BBC Question Time had a question and answer session with the Demon Headmaster and somehow a question mentioning England managed to slip through the net.  His answer is below, my comments are in italics:

Question from Stephen, London: As Leader of the Commons, how can having two Scottish MPs as the front runners for PM be democratic? Powers for most agencies including health, education etc have been devolved in Scotland, yet Mr Reid or Mr Brown would set the agenda for solely English matters when they represent Scottish constituencies.

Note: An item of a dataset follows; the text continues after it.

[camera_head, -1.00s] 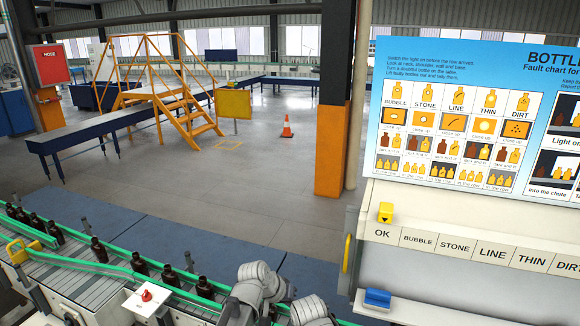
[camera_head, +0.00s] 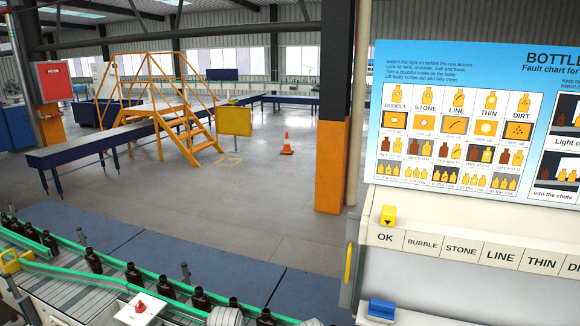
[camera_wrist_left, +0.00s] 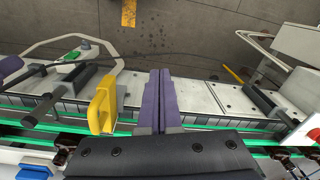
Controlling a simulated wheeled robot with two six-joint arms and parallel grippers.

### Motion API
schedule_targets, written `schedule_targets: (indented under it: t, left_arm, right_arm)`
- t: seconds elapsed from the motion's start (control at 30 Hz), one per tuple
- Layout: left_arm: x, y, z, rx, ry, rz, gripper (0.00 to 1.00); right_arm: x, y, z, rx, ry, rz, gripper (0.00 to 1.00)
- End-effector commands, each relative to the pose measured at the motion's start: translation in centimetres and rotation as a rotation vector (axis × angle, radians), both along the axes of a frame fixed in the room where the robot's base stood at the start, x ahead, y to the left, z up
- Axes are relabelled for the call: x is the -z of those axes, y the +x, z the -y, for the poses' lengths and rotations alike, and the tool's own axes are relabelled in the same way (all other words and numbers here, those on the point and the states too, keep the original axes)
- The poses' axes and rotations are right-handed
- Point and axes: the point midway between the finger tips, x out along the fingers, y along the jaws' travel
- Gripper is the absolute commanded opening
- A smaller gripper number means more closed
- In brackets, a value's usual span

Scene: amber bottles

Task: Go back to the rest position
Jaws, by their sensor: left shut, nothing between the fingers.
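In the left wrist view my left gripper (camera_wrist_left: 161,72) shows as two purple fingers pressed together, with nothing between them. It is above the conveyor's edge, and the floor lies beyond. In the head view only a grey-white part of my arm shows at the bottom edge; the gripper itself is out of that view. Several amber bottles (camera_head: 94,261) stand upright in a line on the conveyor (camera_head: 75,287). My right gripper cannot be made out in either view.
Green rails (camera_head: 110,279) run along the conveyor. A white box with a red button (camera_head: 140,308) stands at its near side. A yellow bracket (camera_wrist_left: 103,104) is left of the fingers in the wrist view. A labelled cabinet (camera_head: 437,284) stands at right.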

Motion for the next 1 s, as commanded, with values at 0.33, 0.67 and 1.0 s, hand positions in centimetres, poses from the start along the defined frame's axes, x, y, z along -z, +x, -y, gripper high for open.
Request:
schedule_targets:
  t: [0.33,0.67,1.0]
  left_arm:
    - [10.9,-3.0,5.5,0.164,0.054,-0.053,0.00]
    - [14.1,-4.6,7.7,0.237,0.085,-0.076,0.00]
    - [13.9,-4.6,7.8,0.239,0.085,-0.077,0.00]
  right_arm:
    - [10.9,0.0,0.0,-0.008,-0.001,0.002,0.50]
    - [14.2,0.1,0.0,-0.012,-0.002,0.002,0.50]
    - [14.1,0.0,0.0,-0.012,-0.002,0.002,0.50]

Jack Straw: English MPs control all the money which Scotland receives – is that ‘fair’?
The chancellor controls what our taxes are spent on, the chancellor decides the subsidy England pays to the rest of the UK, the chancellor is the MP for Kirkaldy & Cowdenbeath in Scotland.
England constitutes 85% of the UK’s population and 87% of its wealth.
So he admits we are subsidising the rest of the UK.
It was English MPs who agreed to devolve some powers to Scotland in a Westminster Act of Parliament; but year by year controls over public spending levels for all of the UK continue to be exercised by Westminster. And power devolved is power retained, not ceded.
It was BRITISH MP’s that devolved MOST powers to Scotland.  Westminster is the seat of the BRITISH parliament.

While the current Tory cry of “English votes on English laws” has a simplistic appeal, it is in reality unworkable, undesirable and dangerous. It would create a two-tier system of “ins and outs” that would be so complex and confusing as to be unworkable.
Correct but something needs to be done about the current situation and the Tories are the only mainstream party offering a solution, even if it is crap.

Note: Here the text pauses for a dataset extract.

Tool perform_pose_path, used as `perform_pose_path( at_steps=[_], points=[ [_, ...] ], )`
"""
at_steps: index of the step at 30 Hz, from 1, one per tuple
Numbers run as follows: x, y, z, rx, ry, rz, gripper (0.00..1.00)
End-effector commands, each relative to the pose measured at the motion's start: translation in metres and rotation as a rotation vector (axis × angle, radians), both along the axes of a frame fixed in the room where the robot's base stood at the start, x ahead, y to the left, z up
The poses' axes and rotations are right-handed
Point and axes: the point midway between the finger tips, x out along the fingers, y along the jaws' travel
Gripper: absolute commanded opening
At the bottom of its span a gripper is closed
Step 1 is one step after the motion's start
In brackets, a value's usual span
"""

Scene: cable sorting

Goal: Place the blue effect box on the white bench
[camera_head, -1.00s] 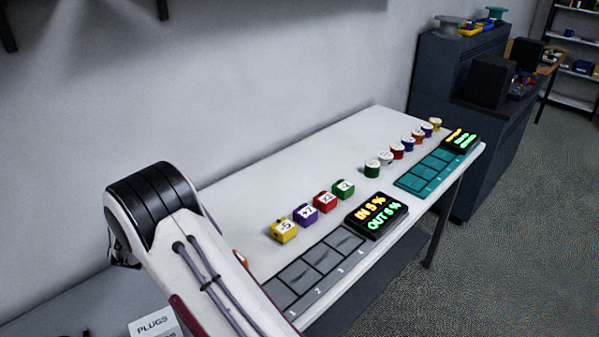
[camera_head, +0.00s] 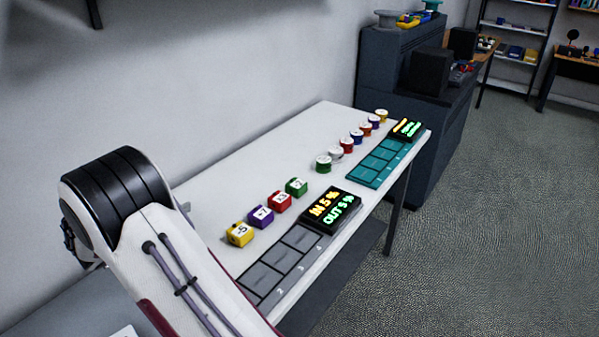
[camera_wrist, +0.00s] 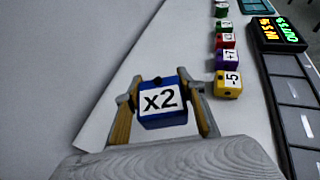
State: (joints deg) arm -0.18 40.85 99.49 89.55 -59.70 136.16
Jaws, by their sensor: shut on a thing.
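The blue effect box (camera_wrist: 161,102), with a white "x2" label, is between the fingers of my gripper (camera_wrist: 162,98) in the wrist view. The gripper is shut on it. The white bench (camera_head: 210,190) shows in the head view with its top mostly clear at the back; its surface (camera_wrist: 140,52) also fills the middle of the wrist view. I cannot tell exactly how high the box is above the bench. In the head view my arm hides the gripper and the blue box.
A row of yellow (camera_head: 240,234), purple (camera_head: 260,216), red (camera_head: 279,202) and green (camera_head: 297,187) boxes stands on the bench. A grey slot tray (camera_head: 270,275) with an IN/OUT display (camera_head: 332,209) lies along the front edge. A teal tray (camera_head: 375,165) and several round pots are farther right.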

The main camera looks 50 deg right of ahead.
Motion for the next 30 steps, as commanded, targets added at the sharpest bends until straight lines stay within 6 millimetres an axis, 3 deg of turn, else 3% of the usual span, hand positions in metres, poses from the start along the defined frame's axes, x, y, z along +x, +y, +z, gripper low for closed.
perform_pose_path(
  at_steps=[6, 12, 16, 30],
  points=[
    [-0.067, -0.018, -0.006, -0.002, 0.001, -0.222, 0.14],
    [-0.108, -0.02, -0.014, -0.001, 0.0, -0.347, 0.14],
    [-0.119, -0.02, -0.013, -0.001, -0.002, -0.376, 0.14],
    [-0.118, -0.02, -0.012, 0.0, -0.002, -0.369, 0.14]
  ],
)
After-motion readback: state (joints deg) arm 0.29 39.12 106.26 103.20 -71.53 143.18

How is it possible, for example, to distinguish between English “bits” of legislation and UK “bits”? It isn’t. The territorial extent of the clause in a bill – or part of a clause – cannot be conclusive, as so many “England only” decisions have plain implications for Scotland as well.
How is it possible to decide that a bit of legislation is Scottish?  Because they have a parliament?  You’ve answered your own question there Jack.

Hence, Vernon Bogdanor, perhaps the foremost constitutional expert in Britain, has claimed that the Tory proposals would “destroy the principle of collective responsibility, according to which government must stand or fall as a whole, commanding a majority on all the issues that come before Parliament, not just a selection. It is difficult to see how Britain could be effectively governed in such circumstances.”
Never heard of him.  The British government doesn’t vote on laws that are devolved to Scotland and Wales but the British government hasn’t fallen yet.

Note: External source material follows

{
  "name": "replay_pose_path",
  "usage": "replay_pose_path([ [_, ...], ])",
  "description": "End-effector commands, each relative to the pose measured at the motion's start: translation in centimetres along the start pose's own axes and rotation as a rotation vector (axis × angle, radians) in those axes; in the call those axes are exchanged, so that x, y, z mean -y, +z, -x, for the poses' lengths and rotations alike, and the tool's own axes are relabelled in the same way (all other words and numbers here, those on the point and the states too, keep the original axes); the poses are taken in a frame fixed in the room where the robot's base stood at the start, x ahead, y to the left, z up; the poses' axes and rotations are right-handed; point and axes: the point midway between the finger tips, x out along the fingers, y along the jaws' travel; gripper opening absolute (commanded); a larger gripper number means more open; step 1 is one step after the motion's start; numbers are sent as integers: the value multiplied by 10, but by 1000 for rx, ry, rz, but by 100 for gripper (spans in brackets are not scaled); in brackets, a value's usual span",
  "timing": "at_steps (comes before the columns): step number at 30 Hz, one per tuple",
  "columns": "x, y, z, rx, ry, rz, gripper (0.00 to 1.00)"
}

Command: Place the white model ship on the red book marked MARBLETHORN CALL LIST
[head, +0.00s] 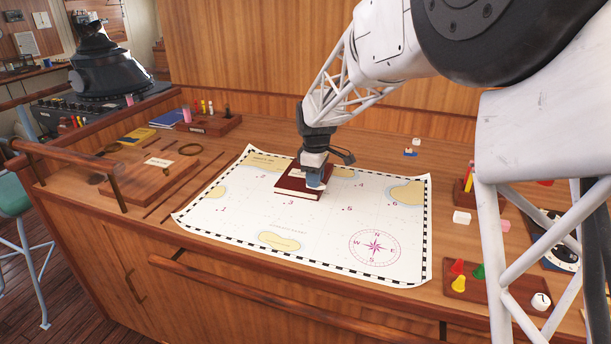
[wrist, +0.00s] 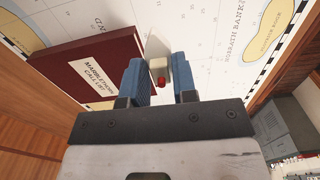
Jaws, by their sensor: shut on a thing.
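A small white thing with a red part, likely the white model ship (wrist: 157,66), is between the blue fingers of my gripper (wrist: 160,80) in the wrist view. The gripper is shut on it. In the head view my gripper (head: 315,182) hides it.
The chart (head: 325,235) is clear in front of the book. Small blue and white pieces (head: 410,153) stand behind it. A wooden board (head: 150,180) lies left.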

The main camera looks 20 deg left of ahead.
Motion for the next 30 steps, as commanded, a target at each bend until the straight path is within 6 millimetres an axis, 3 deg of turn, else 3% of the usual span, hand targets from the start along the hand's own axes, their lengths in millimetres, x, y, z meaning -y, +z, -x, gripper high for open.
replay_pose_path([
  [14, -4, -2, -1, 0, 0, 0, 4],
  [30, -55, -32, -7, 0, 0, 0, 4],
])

Moreover, it is difficult to see how the UK could remain united. The outcome of a break-up of the union would be calamitous.
For Labour and anti-English British MP’s it would.  For the subisidy junkies it would.  For England it would be the best thing that could happen.

The United Kingdom – Great Britain and Northern Ireland – is a union which works to the equal benefit of all four nations of the union. The whole is greater than the sum of the parts.
The union benefits our neighbours, it doesn’t benefit England.  It costs England money, it costs English lives and it keeps England ruled by MP’s elected in another country that aren’t accountable to any English voter.

Historically, England called the shots to achieve a union because the union was seen as a way, among others things, of amplifying England’s power worldwide.
The Scots were desperate to form a union after bankrupting themselves trying to colonise Panama.  They couldn’t unite with England quick enough and we’re still paying for it now.

And the reverse would certainly be true. A broken-up United Kingdom would not be in the interests of Scotland, Wales or Northern Ireland, but especially not England.
It would be terrible for Scotland, Wales and Northern Ireland because they need us to subsidise them.  It would be fantastic for England.

Our voting power in the European Union would diminish. We’d slip down in the world league GDP tables. Our case for staying in the G8 would diminish and there could easily be an assault on our permanent seat in the UN Security Council.
Why would England stay in the European Federation if the union broke up?  The English taxpayer is subsidising the Scots, the Welsh, the Northern Irish and virtually the whole of the European Federation now, why would we want to carry on subsidising them afterwards?  Without the burden of our insolvent neighbours our economy would thrive.  The rest of the world equates Britain with England.  If you asked a hundred random people from around the world if they knew where Scotland was, most of them would say it was in England.

2 comments

  1. Dark Heretic (15 comments) says:

    Wonko,

    Nice article and great dissection of Jack Straws lame argument. Vernon Bogdanor can be found over at Wikipedia and it seems that David Cameron was one of his best students. Good or bad?

    http://en.wikipedia.org/wiki/Vernon_Bogdanor

    Dark Heretic

  2. Snafu (5 comments) says:

    Wonko, excellent post.

    Erm, did Jack Straw answer the question though!?! Legistlation already passes through Parliament that only affects England and Wales as Scotland has it’s own legal process.